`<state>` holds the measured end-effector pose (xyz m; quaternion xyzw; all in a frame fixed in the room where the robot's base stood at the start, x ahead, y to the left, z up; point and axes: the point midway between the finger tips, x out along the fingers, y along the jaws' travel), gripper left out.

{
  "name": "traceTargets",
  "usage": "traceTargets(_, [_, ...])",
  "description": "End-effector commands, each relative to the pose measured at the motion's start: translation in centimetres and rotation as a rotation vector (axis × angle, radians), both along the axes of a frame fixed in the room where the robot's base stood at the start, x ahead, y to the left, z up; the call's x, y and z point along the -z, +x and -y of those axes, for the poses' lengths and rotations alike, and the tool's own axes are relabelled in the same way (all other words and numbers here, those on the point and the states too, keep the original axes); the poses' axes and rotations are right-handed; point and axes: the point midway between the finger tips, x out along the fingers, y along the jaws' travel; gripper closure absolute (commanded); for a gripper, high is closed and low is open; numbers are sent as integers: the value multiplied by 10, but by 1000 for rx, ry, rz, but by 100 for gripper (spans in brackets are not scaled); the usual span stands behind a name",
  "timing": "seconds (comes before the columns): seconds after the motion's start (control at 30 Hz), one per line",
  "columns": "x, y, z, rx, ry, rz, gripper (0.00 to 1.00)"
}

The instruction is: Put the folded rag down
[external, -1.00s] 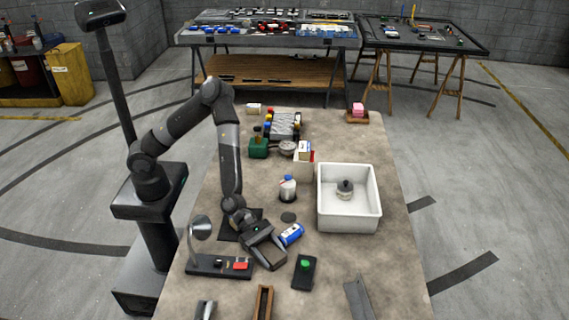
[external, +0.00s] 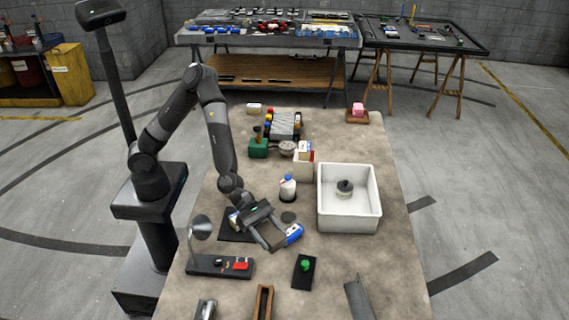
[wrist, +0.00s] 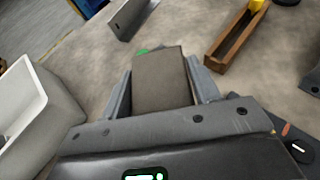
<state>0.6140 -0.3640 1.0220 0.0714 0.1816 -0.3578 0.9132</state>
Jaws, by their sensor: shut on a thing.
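The folded rag (wrist: 160,80) is a flat brown-grey pad. In the wrist view it sits between the two fingers of my gripper (wrist: 161,92), which is shut on it. In the external view my gripper (external: 275,238) points down and forward above the near left part of the workbench (external: 330,262), beside a dark mat (external: 228,231). The rag is hard to make out there against the grey fingers. I cannot tell how high it is above the bench.
A blue can (external: 294,233) lies right beside the fingers. A green button box (external: 304,270), a switch panel (external: 215,264) and a wooden tray (external: 263,303) are nearer. A white bin (external: 348,222) stands right, a bottle (external: 287,188) behind. Bare bench shows between button and bin.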

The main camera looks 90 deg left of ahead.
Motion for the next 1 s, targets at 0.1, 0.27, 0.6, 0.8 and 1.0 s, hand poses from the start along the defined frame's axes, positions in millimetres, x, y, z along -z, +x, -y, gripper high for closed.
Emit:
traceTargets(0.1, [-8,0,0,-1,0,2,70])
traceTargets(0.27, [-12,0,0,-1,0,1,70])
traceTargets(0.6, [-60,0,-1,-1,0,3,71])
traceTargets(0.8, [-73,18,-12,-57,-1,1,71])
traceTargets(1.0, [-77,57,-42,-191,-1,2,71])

Given problem - The first line to give again is the one with "The instruction is: Put the folded rag down", and the last is the one with "<state>0.6140 -0.3640 1.0220". Repeat them and everything between exactly, minus the pictures.

Output -
The instruction is: Put the folded rag down
[external, -1.00s] 
[external, +0.00s] 
[wrist, +0.00s] 
<state>0.6140 -0.3640 1.0220 0.0714 0.1816 -0.3578 0.9132</state>

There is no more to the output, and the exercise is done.